Living for Him
Nov. 29, 2007
A Humbling Revelation

I now know what my mother meant when she used to say to me "just wait til you have kids of your own."  Or, at least, I have my own definition of what that might have meant.  I have been recognizing lately some characteristics in my youngest son (he's 8) that I don't like.  Unfortunately, God is showing me that I have those same characteristics!    OUCH - that hurts!   Surely I don't badger people until they are about to jump off a cliff - do I?  Surely I don't question every movement my husband makes - for no good reason - do I?  Surely I don't listen to someone's ideas and then come up with a better one - do I? 

I'm afraid I do and it's not a pretty sight to have your bad habits or characteristics played out in front of you - over and over again.   I get it Lord!  You've given me this child to refine me, to cause me to change, to cause me to see how I've tortured everyone in my life!   I get it!   Now, please help me fix it!

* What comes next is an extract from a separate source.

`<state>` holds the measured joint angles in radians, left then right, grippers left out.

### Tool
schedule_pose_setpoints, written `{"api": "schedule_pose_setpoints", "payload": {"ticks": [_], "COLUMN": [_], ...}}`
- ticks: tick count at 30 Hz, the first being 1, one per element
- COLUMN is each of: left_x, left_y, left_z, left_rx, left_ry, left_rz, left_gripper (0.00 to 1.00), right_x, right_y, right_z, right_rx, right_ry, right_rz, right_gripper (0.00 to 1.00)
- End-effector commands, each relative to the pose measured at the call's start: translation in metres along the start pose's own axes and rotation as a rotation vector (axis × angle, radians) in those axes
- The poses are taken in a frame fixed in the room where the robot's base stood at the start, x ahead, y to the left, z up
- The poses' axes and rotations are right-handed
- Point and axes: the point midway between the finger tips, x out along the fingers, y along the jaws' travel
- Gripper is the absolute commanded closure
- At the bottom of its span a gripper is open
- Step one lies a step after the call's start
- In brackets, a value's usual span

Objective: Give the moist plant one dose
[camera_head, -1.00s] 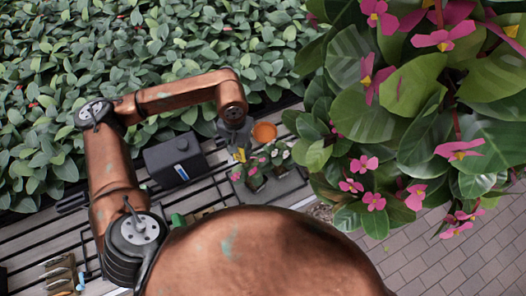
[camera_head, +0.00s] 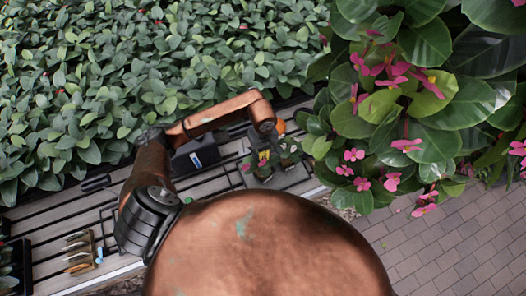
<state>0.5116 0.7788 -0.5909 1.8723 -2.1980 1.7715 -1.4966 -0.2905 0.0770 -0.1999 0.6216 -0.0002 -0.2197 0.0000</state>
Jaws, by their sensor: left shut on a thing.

And God says "my strengths are made perfect in your weaknesses"  and I say  "thank you Lord for giving me a glimpse of where I need improvement."     It would be horrible to go all your life and not have a clue as to how annoying you really were.  

 I am glad that God has graciously revealed to me where I am weak.  Now I can call out to Him in my weakness and know that He's already there, ready to step in - if I let Him.    And believe me - I have no better advice to offer (see - it's working already)!